XI - Se, tal como dispõe o artigo 9º, nº 3 do Código Civil, o intérprete na fixação do sentido e alcance da lei deve presumir que o legislador consagrou as soluções mais acertadas e soube exprimir o seu pensamento em termos adequados, então não pode o objeto do pedido constante do nº 1 do artigo 78º da LGT coincidir com aquele gizado no seu nº 4 (aqui em causa).

XII - A determinação da matéria tributável comporta, em sede de IRS, os seguintes momentos: e) A declaração do rendimento bruto de cada uma das categorias; f) A dedução ao rendimento bruto, de cada uma das categorias, das respetivas deduções específicas – assim se obtendo o rendimento líquido por categoria; g) A soma do rendimento líquido por cada categoria – obtendo-se dessa forma o rendimento líquido total; e, até 2008, h) A dedução a esse rendimento líquido total dos abatimentos previstos no CIRS. Realizada tal dedução obtemos, por fim, o rendimento coletável.

XIII - Já no que concerne aos atos tributários, os mesmos têm vindo a ser entendidos pela doutrina como os atos de liquidação administrativa de imposto “os quais em sentido amplo englobam o conjunto de operações destinadas, por um lado, à identificação do contribuinte ou do devedor do imposto (caso não coincidam, como é cada vez mais frequente) e, por outro lado, à determinação do imposto, uma actividade que, por seu turno, ainda se desdobra na determinação da matéria tributável, na liquidação em sentido estrito, concretizada na aplicação da taxa ou alíquota à matéria tributável (ou colectável) assim se obtendo a colecta, e nas deduções à colecta (caso as haja como acontece abundantemente no IRS e em menor medida no IRC)” - Casalta Nabais, José, Direito Fiscal, 5ª Edição, Almedina, 2010, p. 391.

XIV - As deduções à coleta são, assim, como a própria denominação denuncia, efetuadas não no quadro da determinação da matéria tributável, mas sim no âmbito da liquidação do IRS.

XV - Aliás, disso mesmo nos dá conta o legislador, com a sua organização sistemática do CIRS, ao inserir as normas respeitantes às deduções à coleta no Capítulo IV – “Liquidação” e não no capítulo II – “Determinação do Rendimento Colectável”.

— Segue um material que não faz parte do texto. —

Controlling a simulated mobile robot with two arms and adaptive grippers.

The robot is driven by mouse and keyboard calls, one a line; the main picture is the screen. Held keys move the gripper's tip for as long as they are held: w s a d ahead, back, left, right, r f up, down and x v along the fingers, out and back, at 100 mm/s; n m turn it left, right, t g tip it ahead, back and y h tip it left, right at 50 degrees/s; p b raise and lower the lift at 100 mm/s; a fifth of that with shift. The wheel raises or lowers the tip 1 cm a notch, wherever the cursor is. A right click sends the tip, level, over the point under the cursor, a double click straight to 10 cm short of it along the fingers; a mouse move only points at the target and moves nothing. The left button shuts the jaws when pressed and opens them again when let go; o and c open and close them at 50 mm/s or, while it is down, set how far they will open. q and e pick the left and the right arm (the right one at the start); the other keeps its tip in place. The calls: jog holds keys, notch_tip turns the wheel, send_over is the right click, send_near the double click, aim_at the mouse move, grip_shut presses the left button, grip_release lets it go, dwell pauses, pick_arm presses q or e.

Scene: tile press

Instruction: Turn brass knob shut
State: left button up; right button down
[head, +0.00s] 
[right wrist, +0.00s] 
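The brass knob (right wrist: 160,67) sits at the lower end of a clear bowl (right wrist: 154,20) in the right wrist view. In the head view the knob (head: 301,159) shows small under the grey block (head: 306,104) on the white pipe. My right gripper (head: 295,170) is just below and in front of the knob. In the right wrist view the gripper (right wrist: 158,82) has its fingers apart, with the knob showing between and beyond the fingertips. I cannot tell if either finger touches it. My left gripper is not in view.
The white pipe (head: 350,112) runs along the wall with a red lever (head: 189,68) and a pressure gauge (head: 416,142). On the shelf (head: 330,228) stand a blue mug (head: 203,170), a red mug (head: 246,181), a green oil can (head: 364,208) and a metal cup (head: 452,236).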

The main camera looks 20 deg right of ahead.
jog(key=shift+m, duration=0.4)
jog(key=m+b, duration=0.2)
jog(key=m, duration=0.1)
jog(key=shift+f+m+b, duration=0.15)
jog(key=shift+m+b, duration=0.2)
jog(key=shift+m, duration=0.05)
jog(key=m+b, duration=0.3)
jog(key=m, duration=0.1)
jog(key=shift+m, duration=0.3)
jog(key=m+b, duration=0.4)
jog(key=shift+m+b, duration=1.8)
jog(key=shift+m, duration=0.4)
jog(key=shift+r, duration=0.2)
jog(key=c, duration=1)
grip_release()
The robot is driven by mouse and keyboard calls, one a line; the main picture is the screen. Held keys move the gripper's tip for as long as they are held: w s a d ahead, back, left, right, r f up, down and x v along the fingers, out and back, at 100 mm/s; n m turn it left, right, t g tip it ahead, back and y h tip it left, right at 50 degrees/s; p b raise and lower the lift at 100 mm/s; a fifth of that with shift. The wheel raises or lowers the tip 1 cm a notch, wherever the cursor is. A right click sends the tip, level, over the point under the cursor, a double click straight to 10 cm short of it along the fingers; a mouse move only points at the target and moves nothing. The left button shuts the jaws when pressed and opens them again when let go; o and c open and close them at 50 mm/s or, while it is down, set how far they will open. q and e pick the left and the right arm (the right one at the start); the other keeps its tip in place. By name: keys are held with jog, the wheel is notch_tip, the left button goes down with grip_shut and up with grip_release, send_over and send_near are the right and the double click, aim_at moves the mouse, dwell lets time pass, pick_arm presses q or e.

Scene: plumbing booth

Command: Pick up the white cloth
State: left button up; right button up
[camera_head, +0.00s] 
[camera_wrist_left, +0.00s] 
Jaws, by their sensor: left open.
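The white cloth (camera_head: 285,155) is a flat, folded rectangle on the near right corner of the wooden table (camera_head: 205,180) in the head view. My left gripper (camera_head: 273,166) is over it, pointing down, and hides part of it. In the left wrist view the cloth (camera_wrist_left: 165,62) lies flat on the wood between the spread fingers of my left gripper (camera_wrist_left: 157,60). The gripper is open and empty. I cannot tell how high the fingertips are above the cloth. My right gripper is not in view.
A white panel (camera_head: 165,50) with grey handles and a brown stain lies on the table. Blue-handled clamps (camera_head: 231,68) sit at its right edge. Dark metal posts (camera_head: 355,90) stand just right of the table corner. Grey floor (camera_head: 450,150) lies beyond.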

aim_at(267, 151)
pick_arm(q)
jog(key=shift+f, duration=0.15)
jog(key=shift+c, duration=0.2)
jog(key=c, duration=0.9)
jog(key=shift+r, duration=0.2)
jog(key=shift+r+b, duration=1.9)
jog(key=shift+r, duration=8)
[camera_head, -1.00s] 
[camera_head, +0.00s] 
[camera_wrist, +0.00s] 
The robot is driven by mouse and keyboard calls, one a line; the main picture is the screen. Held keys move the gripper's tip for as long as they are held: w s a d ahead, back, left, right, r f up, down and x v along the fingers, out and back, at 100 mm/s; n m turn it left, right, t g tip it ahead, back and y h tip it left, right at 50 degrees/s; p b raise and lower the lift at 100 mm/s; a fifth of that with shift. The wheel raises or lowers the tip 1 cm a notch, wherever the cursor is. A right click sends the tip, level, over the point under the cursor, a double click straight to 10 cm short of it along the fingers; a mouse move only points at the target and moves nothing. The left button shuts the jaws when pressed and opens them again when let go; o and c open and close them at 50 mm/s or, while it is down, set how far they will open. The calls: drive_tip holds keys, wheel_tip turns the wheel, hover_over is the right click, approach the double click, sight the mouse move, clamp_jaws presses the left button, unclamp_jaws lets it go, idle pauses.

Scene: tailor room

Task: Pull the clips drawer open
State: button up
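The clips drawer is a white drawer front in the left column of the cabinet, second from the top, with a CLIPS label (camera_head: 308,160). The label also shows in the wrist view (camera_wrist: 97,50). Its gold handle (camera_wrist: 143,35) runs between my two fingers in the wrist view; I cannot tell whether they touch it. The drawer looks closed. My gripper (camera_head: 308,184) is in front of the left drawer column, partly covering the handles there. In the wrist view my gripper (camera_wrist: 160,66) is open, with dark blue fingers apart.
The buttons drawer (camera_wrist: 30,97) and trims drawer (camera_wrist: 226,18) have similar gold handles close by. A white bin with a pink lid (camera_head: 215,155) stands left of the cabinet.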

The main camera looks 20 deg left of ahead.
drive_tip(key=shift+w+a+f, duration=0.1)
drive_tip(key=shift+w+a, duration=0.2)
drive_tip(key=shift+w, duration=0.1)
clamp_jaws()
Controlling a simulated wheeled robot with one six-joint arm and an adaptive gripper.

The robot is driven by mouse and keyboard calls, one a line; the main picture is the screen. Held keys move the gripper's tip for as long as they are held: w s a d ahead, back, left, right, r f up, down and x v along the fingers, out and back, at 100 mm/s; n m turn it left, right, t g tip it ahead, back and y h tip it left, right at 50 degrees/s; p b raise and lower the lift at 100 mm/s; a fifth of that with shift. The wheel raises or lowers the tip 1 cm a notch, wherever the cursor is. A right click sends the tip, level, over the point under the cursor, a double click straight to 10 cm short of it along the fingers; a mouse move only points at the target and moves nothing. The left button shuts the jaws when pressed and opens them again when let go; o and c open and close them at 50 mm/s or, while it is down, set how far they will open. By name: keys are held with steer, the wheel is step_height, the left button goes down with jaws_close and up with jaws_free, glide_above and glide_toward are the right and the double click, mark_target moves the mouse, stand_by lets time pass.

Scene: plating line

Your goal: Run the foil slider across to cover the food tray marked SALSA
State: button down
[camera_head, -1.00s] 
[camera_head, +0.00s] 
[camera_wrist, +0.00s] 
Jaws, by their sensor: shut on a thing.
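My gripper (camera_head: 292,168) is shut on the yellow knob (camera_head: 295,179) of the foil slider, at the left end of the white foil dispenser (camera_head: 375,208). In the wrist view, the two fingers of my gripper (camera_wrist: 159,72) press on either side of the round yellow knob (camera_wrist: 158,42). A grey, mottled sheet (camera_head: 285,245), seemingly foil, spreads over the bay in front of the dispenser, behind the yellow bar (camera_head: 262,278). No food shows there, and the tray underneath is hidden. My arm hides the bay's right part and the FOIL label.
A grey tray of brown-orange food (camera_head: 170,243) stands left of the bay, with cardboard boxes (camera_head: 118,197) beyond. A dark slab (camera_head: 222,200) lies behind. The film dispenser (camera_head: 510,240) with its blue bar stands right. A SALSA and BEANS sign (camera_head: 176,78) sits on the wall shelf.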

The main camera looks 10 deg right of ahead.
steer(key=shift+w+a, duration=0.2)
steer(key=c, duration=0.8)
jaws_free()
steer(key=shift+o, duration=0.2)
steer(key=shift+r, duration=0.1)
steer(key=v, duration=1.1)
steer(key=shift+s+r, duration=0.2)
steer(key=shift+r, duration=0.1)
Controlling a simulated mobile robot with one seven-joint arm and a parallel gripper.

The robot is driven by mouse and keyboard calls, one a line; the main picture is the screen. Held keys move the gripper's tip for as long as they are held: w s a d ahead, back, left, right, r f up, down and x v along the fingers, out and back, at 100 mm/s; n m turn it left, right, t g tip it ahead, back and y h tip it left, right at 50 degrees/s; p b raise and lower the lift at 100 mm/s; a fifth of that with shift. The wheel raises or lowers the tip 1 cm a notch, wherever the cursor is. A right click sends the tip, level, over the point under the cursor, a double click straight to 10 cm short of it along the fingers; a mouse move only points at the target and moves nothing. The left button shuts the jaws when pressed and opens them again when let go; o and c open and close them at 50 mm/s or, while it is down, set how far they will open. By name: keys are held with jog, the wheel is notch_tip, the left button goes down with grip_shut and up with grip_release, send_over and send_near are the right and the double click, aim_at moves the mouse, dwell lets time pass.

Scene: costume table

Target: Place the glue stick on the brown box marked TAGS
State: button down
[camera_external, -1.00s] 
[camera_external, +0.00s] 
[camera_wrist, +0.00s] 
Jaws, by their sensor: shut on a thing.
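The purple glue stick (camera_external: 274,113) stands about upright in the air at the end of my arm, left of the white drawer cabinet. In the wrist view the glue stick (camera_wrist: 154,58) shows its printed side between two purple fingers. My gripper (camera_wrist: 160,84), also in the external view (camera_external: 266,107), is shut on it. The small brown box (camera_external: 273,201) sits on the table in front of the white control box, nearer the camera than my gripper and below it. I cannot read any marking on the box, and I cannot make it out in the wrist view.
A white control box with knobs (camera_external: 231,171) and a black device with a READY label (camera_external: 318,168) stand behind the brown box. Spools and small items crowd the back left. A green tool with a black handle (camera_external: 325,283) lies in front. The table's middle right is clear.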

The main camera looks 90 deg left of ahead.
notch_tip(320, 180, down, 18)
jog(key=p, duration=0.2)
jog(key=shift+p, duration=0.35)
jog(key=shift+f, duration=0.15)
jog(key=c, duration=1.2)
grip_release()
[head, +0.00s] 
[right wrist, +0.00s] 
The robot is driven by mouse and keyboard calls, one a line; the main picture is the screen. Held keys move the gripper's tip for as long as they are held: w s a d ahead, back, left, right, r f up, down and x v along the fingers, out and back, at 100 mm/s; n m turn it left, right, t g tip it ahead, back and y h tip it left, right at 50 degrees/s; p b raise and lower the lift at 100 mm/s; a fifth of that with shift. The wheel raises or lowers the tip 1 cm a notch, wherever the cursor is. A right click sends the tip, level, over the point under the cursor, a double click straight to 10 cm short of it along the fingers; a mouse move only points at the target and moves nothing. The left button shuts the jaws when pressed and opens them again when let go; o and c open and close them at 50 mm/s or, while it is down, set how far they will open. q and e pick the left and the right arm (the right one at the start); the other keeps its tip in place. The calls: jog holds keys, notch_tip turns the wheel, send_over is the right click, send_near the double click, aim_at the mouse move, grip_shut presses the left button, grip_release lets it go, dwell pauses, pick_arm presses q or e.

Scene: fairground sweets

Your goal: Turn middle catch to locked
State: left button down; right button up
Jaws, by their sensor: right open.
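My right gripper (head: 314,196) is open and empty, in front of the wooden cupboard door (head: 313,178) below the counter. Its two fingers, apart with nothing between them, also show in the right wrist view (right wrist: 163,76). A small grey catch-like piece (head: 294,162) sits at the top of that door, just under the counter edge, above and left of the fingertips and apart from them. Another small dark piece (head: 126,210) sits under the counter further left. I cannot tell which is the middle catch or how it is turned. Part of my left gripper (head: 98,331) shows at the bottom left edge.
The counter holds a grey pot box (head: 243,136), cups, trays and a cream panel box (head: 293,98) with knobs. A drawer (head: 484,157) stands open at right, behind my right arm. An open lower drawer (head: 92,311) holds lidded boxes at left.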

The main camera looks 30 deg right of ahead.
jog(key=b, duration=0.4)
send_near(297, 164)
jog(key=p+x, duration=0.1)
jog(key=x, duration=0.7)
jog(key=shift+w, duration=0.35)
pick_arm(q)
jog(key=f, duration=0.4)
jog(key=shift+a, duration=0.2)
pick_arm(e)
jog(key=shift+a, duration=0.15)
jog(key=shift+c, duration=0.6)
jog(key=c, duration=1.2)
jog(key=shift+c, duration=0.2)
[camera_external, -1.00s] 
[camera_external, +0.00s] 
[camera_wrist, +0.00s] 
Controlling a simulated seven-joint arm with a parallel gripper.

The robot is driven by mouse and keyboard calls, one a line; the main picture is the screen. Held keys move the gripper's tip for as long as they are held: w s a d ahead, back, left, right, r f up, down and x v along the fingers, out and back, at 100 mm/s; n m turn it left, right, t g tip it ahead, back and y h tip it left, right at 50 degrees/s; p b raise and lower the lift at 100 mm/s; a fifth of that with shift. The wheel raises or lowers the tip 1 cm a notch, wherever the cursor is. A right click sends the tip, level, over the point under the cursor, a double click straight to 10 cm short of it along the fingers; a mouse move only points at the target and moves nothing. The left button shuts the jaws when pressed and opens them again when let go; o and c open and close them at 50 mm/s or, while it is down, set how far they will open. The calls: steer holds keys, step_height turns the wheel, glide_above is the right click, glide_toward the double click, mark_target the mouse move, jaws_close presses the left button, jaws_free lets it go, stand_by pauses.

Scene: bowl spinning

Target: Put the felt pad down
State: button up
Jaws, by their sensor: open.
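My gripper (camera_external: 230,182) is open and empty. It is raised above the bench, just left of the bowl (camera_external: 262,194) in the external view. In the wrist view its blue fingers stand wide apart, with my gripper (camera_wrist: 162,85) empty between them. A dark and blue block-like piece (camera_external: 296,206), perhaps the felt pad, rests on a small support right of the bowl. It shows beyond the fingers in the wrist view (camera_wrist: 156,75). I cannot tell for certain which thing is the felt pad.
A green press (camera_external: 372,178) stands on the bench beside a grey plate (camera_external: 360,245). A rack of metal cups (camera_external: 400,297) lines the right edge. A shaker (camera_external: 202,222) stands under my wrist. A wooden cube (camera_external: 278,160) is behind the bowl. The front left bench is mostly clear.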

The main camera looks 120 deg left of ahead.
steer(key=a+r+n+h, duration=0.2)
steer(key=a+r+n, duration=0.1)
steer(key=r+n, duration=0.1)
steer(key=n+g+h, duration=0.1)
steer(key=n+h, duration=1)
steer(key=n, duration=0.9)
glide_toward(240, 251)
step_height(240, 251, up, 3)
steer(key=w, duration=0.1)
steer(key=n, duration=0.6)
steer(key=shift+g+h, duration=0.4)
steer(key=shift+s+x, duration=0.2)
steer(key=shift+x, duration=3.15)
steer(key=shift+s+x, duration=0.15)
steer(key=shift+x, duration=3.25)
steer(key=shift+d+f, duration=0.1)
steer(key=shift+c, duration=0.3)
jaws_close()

XVI - Face ao ideário argumentativo desenvolvido, consideramos que o artigo 78º, nº 4 da LGT não habilita a AT à revisão da “liquidação de imposto” com fundamento na sua injustiça, podendo sim, quando se verificarem os demais pressupostos, justificar uma revisão da “matéria tributável”, conforme o conceito supra delimitado. – Neste sentido veja-se, entre outros, Marta Rebelo, Má formação/manifestação da vontade da Administração Tributária, in Fisco, nº 119/21 (Setembro de 2005), Ano XVI, pág. 99 e seguintes, e, Carlos Paiva, Da tributação à revisão dos actos tributários, Almedina, 2005, p. 274.

XVII - Atendendo ao exposto, conclui-se que a douta sentença aqui posta em crise errou ao decidir como decidiu, além do mais, por ter atendido e dado primazia absoluta à pretensa “ratio legis” do artigo 78º, nº 4 da LGT (elemento racional ou teleológico da interpretação).

XVIII - A nosso ver, a interpretação a dar ao artigo 78º, nº 4 da LGT - atendendo à letra da lei (elemento literal ou gramatical, a qual é “simultaneamente ponto de partida e limite da interpretação”), atendendo aos elementos lógicos (em particular, atendendo ao elemento histórico e ao elemento sistemático), e atendendo ao disposto no artigo 9º, nº 3 do Código Civil – só pode ser a de que as deduções à coleta, mormente as que se relacionam com pessoas com deficiências fiscalmente relevante previstas no artigo 87.º da LGT, não se enquadram no conceito de “revisão da matéria tributável” constante do artigo 78.º, n.º 4 da LGT.

XIX - Em suma, ao decidir como...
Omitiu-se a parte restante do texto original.